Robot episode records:
- - - - -

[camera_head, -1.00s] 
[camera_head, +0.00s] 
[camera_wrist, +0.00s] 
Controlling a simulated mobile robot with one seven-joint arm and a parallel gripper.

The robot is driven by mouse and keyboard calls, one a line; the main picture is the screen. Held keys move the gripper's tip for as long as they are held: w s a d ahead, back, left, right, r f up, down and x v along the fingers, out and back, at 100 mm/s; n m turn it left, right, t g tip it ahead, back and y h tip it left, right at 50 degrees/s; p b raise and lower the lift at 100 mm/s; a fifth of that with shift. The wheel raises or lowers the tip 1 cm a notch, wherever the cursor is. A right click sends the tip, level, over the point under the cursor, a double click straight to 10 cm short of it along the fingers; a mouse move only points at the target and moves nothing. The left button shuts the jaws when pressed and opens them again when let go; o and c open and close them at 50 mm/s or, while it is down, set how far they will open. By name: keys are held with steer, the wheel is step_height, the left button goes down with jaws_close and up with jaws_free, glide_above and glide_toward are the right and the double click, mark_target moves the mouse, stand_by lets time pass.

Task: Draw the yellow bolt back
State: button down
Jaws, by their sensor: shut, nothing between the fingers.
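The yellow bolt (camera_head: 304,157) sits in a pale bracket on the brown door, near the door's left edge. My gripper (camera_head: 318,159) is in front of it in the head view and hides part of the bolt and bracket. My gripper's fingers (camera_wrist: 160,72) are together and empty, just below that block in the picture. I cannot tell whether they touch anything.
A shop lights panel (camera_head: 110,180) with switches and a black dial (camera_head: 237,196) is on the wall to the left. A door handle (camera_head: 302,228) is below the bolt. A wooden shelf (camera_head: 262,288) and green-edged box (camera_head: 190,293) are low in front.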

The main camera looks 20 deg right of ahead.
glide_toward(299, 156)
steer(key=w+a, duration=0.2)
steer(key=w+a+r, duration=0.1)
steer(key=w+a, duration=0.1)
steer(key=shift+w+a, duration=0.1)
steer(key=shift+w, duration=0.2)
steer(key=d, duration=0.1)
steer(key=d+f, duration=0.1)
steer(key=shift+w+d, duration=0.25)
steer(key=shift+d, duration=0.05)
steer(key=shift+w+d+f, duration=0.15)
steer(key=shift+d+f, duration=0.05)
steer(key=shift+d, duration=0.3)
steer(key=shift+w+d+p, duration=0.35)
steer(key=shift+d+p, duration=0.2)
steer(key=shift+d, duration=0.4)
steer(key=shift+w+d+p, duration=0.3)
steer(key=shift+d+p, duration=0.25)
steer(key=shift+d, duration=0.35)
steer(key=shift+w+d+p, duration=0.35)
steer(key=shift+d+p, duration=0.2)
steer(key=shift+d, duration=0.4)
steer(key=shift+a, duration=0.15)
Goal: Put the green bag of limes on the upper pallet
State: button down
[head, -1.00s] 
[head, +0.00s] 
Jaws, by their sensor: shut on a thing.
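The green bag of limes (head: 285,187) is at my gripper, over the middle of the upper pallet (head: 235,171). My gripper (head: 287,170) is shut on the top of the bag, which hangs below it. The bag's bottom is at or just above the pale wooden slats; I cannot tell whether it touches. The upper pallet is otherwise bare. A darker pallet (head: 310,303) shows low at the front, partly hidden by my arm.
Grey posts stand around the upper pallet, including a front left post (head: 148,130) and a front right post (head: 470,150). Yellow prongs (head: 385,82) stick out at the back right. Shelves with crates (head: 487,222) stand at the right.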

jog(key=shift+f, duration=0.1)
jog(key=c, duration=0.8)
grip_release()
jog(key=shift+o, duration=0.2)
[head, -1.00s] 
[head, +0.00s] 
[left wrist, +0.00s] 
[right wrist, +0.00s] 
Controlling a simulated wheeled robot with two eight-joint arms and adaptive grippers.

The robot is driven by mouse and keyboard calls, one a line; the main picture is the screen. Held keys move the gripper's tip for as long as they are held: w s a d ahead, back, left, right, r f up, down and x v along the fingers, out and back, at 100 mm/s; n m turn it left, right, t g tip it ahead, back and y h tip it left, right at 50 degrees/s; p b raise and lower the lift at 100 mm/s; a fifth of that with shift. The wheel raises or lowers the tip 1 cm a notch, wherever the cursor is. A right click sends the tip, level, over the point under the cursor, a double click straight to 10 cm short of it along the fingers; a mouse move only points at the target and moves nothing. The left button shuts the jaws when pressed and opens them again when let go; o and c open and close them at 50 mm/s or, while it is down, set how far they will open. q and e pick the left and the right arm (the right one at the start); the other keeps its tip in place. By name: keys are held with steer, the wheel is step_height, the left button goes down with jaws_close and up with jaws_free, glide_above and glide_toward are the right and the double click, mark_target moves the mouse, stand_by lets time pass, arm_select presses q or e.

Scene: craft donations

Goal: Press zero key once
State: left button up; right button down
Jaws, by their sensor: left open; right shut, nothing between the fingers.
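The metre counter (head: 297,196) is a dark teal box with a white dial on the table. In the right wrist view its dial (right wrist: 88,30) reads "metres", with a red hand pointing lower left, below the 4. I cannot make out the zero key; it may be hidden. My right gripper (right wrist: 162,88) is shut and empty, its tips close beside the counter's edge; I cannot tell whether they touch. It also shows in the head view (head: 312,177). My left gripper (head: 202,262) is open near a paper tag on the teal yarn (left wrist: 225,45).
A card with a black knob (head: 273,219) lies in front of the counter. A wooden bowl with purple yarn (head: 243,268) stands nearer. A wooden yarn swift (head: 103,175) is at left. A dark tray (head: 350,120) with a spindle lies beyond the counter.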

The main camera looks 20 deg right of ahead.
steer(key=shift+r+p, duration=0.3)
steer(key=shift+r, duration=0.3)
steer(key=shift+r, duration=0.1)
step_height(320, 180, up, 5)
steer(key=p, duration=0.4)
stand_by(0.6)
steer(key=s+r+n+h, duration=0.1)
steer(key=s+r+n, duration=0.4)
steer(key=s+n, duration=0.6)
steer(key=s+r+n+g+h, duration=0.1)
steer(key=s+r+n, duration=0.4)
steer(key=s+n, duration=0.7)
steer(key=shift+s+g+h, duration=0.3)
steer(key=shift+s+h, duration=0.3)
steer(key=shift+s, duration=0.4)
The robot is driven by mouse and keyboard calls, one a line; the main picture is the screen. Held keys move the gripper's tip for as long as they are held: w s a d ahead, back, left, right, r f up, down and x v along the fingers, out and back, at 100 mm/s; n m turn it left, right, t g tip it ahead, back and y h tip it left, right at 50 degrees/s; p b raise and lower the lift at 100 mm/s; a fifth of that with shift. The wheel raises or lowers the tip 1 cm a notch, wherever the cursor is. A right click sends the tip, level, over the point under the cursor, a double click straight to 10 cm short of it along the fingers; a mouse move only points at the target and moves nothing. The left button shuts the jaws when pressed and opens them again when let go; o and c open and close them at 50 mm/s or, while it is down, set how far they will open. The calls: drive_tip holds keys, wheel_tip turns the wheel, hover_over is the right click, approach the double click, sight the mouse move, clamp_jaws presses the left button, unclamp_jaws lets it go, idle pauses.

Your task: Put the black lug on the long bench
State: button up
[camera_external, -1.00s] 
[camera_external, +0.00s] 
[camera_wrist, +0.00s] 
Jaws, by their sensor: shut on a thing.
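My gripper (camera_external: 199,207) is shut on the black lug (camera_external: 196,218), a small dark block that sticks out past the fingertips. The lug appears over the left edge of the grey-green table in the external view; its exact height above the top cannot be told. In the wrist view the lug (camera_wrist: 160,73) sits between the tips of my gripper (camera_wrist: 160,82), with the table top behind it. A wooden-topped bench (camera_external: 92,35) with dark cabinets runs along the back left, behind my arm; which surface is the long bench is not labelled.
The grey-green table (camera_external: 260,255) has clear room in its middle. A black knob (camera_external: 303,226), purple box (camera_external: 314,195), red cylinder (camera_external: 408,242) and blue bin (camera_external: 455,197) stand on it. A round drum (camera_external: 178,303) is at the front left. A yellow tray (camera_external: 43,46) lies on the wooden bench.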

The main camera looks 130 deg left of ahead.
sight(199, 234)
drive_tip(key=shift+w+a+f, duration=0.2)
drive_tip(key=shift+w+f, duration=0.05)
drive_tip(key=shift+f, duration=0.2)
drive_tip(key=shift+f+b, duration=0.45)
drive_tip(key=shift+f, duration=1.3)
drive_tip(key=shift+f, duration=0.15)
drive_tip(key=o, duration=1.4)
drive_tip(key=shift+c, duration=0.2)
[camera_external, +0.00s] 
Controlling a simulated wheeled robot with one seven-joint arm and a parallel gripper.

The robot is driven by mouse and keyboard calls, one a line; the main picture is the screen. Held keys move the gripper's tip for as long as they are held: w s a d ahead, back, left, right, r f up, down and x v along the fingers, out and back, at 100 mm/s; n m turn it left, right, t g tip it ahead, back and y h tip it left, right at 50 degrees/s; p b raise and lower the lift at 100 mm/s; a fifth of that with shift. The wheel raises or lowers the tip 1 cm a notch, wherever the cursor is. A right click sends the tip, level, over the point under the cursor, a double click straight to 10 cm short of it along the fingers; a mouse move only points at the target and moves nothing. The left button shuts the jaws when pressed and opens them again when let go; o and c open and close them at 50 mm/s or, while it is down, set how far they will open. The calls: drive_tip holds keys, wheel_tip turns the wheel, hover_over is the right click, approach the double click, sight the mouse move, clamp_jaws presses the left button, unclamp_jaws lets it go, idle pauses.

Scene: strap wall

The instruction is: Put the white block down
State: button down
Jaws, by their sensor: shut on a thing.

- - - - -

Work to complete: Identify the lines in the entries above that contain "wheeled", then copy them out.

Task output:
Controlling a simulated wheeled robot with two eight-joint arms and adaptive grippers.
Controlling a simulated wheeled robot with one seven-joint arm and a parallel gripper.

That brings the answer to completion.